Interest costs have witnessed a steep rise, edging higher by 64% YoY, perhaps due to piling up of inventories at dealers. This further shaved off whatever little profit the company earned from operations. Infact, had it not been for the extraordinary income to the tune of Rs 75 m, the company would have barely managed to stay profitable. Including the same, the bottomline is not too healthy either, as it has witnessed a 65% drop over corresponding previous quarter.

Over the last few quarters
As seen from the table below, the company’s performance over the last few quarters has been nothing to write home about, especially on the margins front. While this has been an industry wide phenomenon, the company has been the worst hit on account of its low margins and a conscious decision to stay out of price wars.
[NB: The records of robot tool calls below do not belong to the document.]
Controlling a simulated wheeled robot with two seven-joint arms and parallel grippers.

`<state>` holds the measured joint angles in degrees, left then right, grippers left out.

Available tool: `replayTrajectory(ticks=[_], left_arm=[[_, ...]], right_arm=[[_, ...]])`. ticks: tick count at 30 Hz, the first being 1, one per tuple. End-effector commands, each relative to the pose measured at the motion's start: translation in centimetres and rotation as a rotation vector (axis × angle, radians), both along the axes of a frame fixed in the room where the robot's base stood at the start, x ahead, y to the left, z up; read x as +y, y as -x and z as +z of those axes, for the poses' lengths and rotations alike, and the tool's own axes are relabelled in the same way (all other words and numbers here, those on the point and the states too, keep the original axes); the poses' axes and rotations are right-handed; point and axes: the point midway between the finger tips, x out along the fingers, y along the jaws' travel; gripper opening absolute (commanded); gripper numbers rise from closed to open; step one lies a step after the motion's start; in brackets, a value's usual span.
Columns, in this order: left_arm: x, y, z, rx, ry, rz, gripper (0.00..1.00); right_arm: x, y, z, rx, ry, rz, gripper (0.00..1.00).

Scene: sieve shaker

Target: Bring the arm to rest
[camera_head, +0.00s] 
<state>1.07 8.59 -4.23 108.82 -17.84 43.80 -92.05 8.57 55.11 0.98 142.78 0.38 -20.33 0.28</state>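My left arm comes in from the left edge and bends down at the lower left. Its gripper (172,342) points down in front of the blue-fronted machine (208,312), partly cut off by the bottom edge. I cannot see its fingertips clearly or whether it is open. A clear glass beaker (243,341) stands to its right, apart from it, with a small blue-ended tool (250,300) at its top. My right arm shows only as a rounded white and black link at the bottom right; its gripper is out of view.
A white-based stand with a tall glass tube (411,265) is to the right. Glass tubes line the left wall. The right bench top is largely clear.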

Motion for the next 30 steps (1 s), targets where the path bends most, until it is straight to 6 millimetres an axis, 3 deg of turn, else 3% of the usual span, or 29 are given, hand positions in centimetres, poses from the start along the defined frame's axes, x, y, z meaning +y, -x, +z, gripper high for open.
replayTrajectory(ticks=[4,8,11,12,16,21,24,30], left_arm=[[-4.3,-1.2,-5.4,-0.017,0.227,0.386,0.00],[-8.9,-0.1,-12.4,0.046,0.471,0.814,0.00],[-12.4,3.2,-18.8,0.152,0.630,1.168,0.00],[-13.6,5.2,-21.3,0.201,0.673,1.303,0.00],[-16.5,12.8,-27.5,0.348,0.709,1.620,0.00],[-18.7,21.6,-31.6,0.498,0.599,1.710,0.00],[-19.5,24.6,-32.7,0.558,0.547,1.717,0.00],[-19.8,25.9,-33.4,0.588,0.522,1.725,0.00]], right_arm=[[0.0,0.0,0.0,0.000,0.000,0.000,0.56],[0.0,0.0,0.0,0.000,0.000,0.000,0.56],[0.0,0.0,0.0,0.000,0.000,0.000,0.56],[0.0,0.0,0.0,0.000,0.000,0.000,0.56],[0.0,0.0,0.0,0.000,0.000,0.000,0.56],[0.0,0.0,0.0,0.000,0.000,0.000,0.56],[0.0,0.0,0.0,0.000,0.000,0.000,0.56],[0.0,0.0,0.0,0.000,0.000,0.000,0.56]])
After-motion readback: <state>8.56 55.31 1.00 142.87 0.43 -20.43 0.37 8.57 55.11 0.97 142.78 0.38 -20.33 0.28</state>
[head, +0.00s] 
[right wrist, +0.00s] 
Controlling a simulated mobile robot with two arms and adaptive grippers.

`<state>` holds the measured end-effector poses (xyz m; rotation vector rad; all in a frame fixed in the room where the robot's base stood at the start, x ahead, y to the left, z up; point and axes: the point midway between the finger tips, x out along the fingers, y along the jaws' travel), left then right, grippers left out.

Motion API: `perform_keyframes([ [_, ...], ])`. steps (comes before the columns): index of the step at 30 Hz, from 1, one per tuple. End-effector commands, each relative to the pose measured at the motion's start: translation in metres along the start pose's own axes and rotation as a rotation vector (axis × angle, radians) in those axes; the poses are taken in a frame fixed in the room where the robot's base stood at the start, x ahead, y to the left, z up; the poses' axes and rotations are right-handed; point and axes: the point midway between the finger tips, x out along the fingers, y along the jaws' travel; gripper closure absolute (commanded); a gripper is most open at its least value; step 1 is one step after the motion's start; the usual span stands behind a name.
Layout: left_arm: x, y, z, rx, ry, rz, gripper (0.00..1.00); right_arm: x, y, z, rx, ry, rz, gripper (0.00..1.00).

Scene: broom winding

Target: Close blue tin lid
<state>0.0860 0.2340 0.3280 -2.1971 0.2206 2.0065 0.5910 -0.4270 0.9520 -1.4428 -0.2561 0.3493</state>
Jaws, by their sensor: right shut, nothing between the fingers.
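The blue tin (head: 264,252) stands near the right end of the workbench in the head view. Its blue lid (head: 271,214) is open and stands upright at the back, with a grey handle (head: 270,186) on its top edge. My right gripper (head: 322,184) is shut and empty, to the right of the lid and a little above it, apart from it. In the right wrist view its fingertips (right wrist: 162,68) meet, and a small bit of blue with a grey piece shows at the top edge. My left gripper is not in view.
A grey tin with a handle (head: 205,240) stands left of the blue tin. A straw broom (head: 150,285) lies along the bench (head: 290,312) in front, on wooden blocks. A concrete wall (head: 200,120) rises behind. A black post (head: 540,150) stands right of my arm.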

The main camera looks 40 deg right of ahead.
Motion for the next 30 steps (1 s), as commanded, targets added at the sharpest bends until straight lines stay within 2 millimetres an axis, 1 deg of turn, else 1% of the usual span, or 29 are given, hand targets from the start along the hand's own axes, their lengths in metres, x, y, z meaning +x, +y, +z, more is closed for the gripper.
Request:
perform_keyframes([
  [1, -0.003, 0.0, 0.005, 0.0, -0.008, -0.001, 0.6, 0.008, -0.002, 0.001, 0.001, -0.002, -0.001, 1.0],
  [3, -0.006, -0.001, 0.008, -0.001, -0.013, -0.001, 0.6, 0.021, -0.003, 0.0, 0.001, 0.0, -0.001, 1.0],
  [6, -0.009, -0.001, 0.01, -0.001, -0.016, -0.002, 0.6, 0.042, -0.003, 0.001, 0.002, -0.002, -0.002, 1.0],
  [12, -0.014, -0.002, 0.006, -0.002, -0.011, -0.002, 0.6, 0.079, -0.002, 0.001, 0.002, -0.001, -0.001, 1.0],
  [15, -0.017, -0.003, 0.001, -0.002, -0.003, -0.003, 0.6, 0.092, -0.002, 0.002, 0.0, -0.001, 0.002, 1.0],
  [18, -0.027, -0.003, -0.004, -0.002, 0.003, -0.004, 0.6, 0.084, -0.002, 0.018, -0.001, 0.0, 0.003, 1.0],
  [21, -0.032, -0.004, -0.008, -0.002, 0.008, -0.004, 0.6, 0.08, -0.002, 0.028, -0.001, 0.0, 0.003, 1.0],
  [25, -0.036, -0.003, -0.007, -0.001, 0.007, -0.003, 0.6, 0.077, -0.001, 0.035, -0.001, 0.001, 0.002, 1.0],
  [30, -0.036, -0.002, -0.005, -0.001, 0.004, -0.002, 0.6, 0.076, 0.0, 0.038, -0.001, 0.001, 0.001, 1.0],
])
Over the last few quarters
  1QFY07 2QFY07 3QFY07 4QFY07 1QFY08
Net sales (YoY growth %) 25.4% 36.6% 7.3% 9.6% -15.0%
OPM 4.5% 5.2% 3.2% 1.1% 2.4%
NPM 2.3% 2.3% 1.2% 1.0% 1.0%

What to expect?
At the current price of Rs 60, the stock is trading at a price to earnings multiple of 27 times its trailing twelve month earnings. We believe that the current downtrend in the domestic motorcycles industry is a temporary phenomenon and volumes growth should remain in the higher single to lower double-digit rates over a long-term period. We also believe that TVS has the products to take advantage of such a trend. Further, its other ventures like the Indonesian operations and the three-wheeler project are also likely to add to its growth. We would update our numbers soon.